I should now talk about the source and channel coding theorems, and error-correcting codes, which are remarkably counter-intuitive beasts, but I don't feel up to it.

I should also talk about the connection to Kolmogorov complexity, too. Roughly, the Kolmogorov complexity of a sequence of symbols is the shortest computer program which will generate that sequence as its output. For certain classes of random processes, the Kolmogorov complexity per symbol converges, on average, to the entropy per symbol, which in that case is the entropy rate, the entropy of the latest symbol, conditioned on all the previous ones. This gives us a pretty profound result: random sequences are incompressible; and, conversely, an incompressible sequence looks random.
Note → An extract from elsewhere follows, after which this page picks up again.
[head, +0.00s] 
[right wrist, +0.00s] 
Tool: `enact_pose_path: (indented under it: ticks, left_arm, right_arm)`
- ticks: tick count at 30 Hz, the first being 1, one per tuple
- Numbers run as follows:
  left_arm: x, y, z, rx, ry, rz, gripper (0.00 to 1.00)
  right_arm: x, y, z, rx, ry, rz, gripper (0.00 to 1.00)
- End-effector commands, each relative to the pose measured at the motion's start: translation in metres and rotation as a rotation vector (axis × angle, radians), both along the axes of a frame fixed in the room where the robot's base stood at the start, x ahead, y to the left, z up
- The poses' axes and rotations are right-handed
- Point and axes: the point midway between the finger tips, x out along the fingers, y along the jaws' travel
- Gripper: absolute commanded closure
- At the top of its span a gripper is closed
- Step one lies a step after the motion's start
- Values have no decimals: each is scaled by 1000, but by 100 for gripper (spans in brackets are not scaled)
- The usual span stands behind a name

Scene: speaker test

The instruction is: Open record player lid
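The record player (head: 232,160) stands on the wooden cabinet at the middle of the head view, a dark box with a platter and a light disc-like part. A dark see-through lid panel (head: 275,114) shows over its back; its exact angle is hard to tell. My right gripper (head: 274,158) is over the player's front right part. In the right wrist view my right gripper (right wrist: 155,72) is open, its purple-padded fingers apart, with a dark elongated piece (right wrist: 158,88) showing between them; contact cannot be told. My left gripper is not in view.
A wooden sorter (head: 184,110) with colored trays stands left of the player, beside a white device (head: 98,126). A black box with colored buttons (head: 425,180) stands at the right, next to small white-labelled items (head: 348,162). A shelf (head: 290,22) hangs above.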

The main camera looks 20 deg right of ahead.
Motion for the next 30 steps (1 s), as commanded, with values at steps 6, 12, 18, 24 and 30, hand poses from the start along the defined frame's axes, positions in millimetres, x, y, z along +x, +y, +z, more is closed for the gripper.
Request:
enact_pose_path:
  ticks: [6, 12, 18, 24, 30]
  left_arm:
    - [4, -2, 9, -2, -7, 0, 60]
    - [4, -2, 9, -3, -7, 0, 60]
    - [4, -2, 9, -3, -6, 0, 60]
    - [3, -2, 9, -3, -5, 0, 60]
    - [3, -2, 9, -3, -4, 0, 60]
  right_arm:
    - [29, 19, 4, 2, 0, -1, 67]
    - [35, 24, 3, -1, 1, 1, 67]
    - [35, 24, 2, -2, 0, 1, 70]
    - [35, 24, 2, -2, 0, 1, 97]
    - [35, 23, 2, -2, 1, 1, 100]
In fact it turns out that one can write down formal analogs to almost all the usual theorems about information which talk, not about the entropy, but about the length of the Kolmogorov program, also for this reason called the algorithmic information. — And now, notebook of its own.
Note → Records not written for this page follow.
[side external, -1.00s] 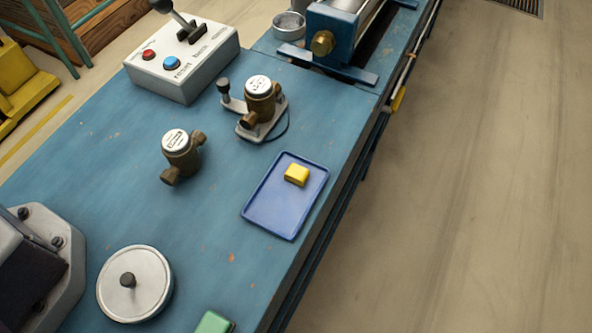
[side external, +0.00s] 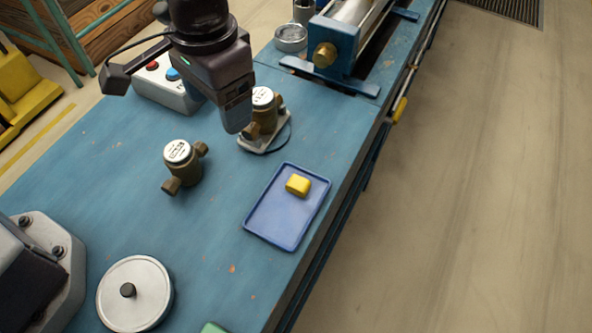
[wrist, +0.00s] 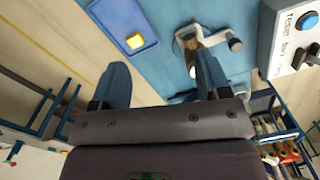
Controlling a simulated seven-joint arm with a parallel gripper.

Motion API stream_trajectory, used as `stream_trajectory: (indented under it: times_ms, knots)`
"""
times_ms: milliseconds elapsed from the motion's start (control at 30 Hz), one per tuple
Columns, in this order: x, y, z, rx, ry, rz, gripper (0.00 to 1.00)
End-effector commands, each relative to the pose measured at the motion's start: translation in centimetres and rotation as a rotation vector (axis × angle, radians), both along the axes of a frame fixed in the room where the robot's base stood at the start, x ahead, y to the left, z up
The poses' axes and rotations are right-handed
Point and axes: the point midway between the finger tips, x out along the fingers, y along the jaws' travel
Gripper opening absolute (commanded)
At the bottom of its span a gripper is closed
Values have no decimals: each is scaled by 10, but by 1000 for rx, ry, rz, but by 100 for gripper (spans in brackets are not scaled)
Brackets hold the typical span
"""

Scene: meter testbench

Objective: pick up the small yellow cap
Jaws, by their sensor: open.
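The small yellow cap (side external: 298,185) lies on a blue tray (side external: 270,228) near the right edge of the bench. My gripper (side external: 238,128) is above the bench to the upper left of the tray, in front of the brass meter on its stand. In the wrist view the cap (wrist: 135,41) and tray (wrist: 110,12) are at the top, beyond my gripper (wrist: 165,80). Its two blue fingers are wide apart with nothing between them. The cap is apart from the fingers.
A brass meter (side external: 183,165) stands left of the tray. Another meter (side external: 264,103) on a grey stand is partly hidden behind my gripper. A control box (side external: 150,92) and a blue clamp rig (side external: 350,60) stand farther back. A round metal disc (side external: 134,294) lies in front.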

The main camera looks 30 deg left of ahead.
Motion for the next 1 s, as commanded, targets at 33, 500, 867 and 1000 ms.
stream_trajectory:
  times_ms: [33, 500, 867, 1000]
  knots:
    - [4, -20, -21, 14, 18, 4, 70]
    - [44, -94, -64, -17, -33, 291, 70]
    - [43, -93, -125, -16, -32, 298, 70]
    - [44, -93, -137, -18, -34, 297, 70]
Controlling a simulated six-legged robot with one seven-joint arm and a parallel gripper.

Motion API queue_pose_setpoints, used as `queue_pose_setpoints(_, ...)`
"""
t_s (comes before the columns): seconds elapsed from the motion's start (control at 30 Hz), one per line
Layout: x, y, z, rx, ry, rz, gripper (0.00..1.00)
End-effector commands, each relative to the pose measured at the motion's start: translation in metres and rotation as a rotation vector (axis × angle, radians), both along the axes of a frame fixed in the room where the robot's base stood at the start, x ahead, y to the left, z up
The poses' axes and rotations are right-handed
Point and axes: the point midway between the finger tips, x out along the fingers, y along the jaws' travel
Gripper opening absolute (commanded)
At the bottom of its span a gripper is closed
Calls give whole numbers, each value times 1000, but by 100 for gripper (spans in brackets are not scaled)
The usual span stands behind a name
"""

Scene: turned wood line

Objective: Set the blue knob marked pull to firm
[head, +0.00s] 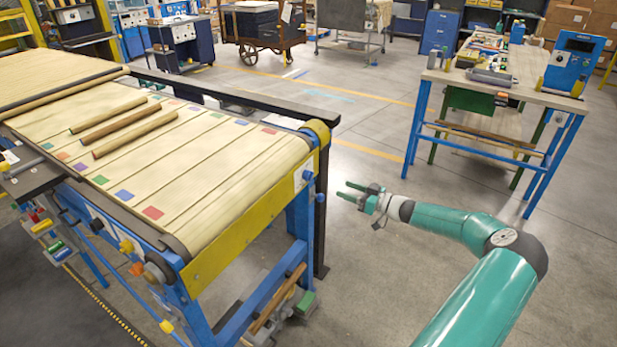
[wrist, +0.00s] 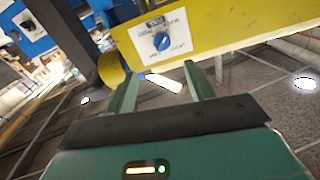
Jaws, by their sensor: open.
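The blue knob (wrist: 161,41) sits on a white plate (wrist: 148,52) on the yellow end panel of the conveyor. In the head view the knob (head: 307,176) is tiny on the conveyor's near right end. My gripper (wrist: 162,70) is open and empty, its fingers pointing toward the panel just below the knob, apart from it. In the head view my gripper (head: 347,191) is right of the conveyor end.
The conveyor (head: 215,175) carries several wooden rods (head: 120,125) and coloured squares. A black rail (head: 235,95) runs along its far side. A blue-legged workbench (head: 500,90) stands at the back right. Open concrete floor (head: 370,110) lies between them.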

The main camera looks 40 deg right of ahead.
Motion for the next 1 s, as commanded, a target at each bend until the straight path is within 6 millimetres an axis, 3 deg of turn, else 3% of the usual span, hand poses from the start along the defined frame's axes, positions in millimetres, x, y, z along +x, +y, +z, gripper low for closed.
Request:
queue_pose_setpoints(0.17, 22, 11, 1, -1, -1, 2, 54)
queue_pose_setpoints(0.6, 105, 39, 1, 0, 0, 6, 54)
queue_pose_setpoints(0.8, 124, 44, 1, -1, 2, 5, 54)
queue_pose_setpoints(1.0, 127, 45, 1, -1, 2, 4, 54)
Norbert Wiener worked out the continuous case of the standard entropy/coding/communication channel part of information theory at the same time as Shannon was doing the discrete version; I don't know whether anything like this exists for algorithmic information theory.

In addition to the use in communications and technology, this stuff is also of some use in statistical physics (where "entropy" came from in the first place), indynamics (where we use an infinite family of generalizations of the Shannon entropy, the Rényi entropies), and in probability and statistics generally. There are important connections to deep issues about learning and induction, though I think they're often misconceived. (Another rant for another time.) Certainly the occasional people who say "this isn't a communication channel, so you can't use information theory" are wrong.

Equally out of it are physicists who try to use gzip to measure entropy.

Relation to other complexity measures, computational mechanics. What are the appropriate extensions to things other than simple time-series, e.g., spatially extended systems?